Stored data:
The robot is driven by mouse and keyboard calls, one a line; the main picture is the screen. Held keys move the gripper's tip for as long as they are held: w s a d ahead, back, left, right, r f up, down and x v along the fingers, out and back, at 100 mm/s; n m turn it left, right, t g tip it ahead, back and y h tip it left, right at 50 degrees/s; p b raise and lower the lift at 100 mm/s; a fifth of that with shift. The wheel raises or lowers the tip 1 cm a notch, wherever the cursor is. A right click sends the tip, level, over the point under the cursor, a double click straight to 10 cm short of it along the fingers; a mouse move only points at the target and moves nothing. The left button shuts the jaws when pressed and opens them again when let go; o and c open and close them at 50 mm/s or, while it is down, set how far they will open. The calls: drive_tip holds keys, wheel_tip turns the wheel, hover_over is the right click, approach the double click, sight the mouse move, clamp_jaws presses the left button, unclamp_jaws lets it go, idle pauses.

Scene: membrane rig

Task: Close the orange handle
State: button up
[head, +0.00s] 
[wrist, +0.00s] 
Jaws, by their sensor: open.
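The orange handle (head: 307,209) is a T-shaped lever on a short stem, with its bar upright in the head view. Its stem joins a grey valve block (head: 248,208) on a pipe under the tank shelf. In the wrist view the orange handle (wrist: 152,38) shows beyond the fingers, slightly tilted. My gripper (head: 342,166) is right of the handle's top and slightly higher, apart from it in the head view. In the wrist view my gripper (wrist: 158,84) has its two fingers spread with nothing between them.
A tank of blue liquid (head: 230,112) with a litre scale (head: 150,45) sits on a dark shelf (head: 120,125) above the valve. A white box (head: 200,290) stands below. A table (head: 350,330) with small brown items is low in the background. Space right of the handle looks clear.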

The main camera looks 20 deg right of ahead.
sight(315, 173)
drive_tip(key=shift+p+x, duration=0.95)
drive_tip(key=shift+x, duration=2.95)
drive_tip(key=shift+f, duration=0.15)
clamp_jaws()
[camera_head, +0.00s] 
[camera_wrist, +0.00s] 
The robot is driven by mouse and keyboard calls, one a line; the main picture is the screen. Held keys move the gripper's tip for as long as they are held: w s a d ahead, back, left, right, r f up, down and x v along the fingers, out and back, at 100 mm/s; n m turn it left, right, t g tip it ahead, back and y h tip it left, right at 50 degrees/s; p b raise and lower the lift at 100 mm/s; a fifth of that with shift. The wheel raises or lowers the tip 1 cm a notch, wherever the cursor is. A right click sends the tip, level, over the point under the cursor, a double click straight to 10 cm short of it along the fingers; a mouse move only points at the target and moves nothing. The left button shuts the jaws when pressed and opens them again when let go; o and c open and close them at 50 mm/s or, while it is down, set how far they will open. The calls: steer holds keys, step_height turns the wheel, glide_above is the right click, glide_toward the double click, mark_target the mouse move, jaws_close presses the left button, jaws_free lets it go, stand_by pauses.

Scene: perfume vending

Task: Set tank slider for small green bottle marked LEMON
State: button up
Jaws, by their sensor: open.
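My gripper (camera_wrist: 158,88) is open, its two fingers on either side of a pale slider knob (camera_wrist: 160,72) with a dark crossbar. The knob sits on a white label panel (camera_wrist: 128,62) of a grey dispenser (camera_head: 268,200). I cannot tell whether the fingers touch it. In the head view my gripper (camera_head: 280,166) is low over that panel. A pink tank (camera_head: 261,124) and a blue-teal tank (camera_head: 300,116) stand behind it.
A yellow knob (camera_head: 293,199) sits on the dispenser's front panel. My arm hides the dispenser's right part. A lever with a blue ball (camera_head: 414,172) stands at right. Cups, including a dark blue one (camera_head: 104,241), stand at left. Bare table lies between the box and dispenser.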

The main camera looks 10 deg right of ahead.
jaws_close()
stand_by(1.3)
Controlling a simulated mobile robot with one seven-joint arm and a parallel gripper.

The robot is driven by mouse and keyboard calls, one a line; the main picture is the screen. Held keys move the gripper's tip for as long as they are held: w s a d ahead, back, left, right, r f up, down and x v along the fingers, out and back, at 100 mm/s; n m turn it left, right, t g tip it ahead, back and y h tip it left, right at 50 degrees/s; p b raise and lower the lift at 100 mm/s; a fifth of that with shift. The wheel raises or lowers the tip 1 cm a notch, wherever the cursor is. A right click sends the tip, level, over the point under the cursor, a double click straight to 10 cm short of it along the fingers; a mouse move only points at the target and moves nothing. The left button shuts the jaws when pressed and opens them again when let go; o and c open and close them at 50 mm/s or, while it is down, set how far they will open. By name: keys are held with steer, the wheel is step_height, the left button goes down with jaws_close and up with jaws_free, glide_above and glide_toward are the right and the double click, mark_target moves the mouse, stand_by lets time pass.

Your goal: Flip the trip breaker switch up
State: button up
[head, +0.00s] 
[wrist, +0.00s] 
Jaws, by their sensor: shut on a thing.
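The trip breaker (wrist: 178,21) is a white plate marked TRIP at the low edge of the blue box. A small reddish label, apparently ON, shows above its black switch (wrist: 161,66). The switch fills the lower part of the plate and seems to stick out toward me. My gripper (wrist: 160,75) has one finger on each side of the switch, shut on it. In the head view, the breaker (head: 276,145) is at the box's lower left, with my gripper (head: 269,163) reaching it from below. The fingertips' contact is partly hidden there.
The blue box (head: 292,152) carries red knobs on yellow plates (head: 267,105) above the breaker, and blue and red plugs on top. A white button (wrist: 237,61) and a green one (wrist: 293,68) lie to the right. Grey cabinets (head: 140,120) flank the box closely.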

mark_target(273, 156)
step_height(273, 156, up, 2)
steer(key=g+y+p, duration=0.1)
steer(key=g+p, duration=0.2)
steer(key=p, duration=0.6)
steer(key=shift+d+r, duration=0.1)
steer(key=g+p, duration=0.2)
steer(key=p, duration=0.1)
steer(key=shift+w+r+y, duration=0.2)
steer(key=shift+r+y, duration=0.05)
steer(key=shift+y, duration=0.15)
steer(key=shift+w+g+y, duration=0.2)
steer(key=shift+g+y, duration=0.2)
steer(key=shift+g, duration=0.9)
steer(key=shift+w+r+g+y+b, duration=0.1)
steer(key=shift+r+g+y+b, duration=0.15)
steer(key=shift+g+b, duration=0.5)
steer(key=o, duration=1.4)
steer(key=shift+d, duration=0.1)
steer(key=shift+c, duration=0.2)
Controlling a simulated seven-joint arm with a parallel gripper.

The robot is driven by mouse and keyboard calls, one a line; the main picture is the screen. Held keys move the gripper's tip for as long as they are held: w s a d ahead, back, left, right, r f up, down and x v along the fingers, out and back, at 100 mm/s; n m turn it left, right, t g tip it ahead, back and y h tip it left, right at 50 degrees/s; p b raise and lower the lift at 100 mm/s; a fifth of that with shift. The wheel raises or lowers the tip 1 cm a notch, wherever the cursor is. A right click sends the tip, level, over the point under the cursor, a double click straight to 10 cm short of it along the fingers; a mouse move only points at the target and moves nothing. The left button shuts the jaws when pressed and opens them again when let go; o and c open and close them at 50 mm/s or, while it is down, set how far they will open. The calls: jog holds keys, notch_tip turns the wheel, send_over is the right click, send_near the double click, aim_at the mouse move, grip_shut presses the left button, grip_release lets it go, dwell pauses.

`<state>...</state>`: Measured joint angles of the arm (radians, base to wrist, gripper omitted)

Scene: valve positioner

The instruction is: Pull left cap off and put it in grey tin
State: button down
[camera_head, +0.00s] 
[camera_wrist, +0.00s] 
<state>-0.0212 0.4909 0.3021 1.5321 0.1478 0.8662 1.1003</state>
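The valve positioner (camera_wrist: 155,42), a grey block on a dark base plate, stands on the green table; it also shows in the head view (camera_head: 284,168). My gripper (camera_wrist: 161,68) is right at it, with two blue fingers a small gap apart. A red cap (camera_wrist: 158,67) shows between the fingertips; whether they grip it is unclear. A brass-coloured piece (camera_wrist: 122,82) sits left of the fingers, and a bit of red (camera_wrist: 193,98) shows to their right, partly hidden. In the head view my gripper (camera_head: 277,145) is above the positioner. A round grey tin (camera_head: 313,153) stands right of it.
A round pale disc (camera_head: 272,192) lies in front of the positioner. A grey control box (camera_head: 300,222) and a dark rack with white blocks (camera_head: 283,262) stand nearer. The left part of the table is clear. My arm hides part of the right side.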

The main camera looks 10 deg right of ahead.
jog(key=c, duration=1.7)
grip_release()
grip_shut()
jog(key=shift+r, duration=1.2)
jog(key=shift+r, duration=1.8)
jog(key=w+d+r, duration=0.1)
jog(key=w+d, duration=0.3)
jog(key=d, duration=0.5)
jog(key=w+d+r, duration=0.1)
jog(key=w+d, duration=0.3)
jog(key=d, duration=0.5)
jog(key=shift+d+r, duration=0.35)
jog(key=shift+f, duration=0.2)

Objective: Where a line above holds the string "Controlling", show that line.

The answer:
Controlling a simulated mobile robot with one seven-joint arm and a parallel gripper.
Controlling a simulated seven-joint arm with a parallel gripper.

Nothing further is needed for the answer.